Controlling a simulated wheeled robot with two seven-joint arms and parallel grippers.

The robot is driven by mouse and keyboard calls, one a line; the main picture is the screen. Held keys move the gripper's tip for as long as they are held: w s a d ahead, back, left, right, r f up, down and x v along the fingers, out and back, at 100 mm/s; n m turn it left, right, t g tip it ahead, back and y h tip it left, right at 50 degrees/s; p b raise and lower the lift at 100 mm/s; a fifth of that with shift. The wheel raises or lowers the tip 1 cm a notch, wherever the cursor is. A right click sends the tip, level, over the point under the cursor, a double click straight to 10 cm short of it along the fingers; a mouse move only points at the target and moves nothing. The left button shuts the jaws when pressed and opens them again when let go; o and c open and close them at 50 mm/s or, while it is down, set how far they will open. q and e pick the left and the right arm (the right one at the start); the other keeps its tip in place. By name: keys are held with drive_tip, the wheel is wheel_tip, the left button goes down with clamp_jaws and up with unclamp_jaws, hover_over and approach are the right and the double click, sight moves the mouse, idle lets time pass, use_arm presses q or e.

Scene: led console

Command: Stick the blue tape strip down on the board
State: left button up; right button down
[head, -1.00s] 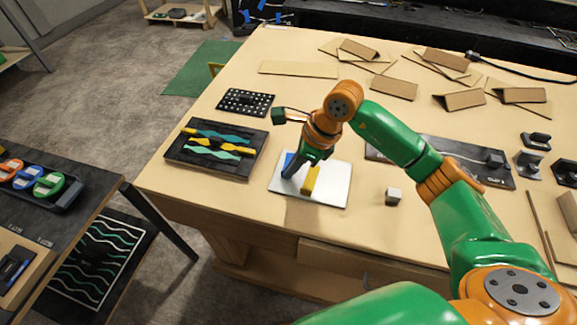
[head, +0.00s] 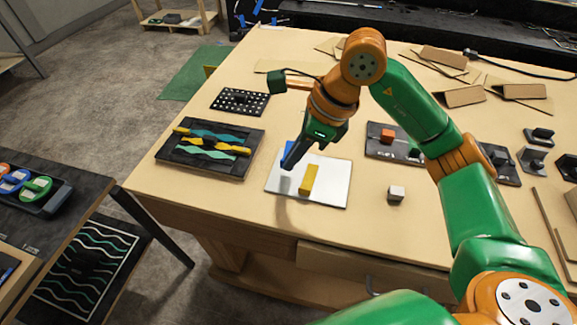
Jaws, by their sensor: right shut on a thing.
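A white board (head: 331,188) lies on the tan table. A yellow strip (head: 308,179) lies on its middle. My right gripper (head: 291,158) reaches down over the board's upper left part and is shut on the blue tape strip (head: 287,149). The strip shows at the left of the dark fingers, which hide part of it. The gripper looks raised above the board, though the exact gap cannot be told. My left gripper is not in view.
A black tray (head: 178,158) with wavy coloured strips lies left of the board. A dotted black panel (head: 240,101) is behind it. Cardboard pieces lie at the back.

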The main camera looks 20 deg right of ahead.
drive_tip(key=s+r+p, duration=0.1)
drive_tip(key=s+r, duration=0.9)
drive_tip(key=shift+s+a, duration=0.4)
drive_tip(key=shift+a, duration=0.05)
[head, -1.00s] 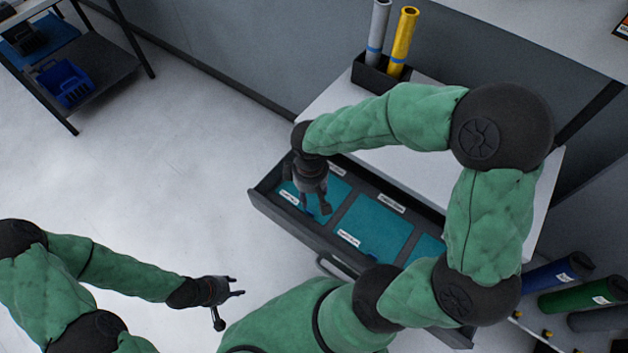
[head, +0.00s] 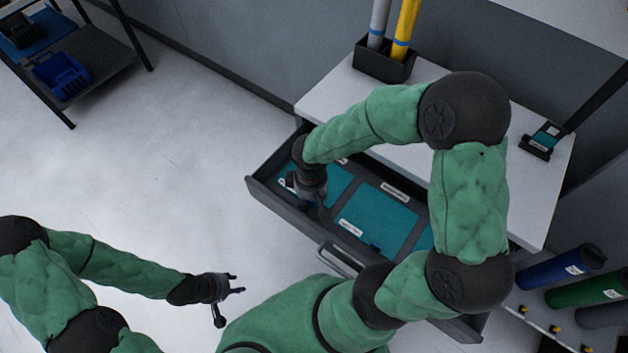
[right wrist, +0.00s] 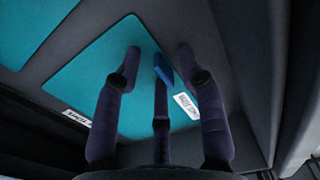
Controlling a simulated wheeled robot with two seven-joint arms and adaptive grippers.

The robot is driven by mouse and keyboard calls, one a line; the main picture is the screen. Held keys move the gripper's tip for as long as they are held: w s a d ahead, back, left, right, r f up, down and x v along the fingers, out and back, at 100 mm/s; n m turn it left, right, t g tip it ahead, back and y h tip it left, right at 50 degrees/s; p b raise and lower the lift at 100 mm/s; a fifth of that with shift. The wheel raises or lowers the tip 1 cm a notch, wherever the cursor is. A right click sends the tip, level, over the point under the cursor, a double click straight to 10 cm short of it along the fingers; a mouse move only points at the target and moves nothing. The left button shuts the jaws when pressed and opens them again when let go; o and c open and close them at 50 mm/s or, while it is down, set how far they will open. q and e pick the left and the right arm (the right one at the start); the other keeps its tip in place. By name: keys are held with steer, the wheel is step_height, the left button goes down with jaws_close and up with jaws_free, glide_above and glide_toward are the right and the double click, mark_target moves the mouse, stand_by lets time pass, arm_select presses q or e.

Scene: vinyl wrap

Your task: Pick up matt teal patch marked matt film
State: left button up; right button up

------------------------------------

Exercise objective:
Drop the pictures, then reproduce exactly the lines from the one with "The main camera looks 20 deg right of ahead." through the final line of the listing.

Written answer:
The main camera looks 20 deg right of ahead.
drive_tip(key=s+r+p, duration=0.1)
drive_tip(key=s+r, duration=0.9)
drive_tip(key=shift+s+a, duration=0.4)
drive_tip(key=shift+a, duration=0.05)
[head, -1.00s] 
[head, +0.00s] 
[right wrist, +0.00s] 
Controlling a simulated wheeled robot with two seven-joint arms and adaptive grippers.

The robot is driven by mouse and keyboard calls, one a line; the main picture is the screen. Held keys move the gripper's tip for as long as they are held: w s a d ahead, back, left, right, r f up, down and x v along the fingers, out and back, at 100 mm/s; n m turn it left, right, t g tip it ahead, back and y h tip it left, right at 50 degrees/s; p b raise and lower the lift at 100 mm/s; a fifth of that with shift. The wheel raises or lowers the tip 1 cm a notch, wherever the cursor is. A right click sends the tip, level, over the point under the cursor, a double click straight to 10 cm short of it along the fingers; a mouse move only points at the target and moves nothing. The left button shuts the jaws when pressed and opens them again when let go; o and c open and close them at 50 mm/s or, while it is down, set how far they will open. q and e pick the left and the right arm (the right one at the start); the other keeps its tip in place. By name: keys are held with steer, the wheel is step_height, the left button goes down with jaws_close and up with jaws_free, glide_above and glide_toward are the right and the double click, mark_target moves the mouse, stand_by lets time pass, arm_select presses q or e.

Scene: vinyl wrap

Your task: Pick up matt teal patch marked matt film
State: left button up; right button up

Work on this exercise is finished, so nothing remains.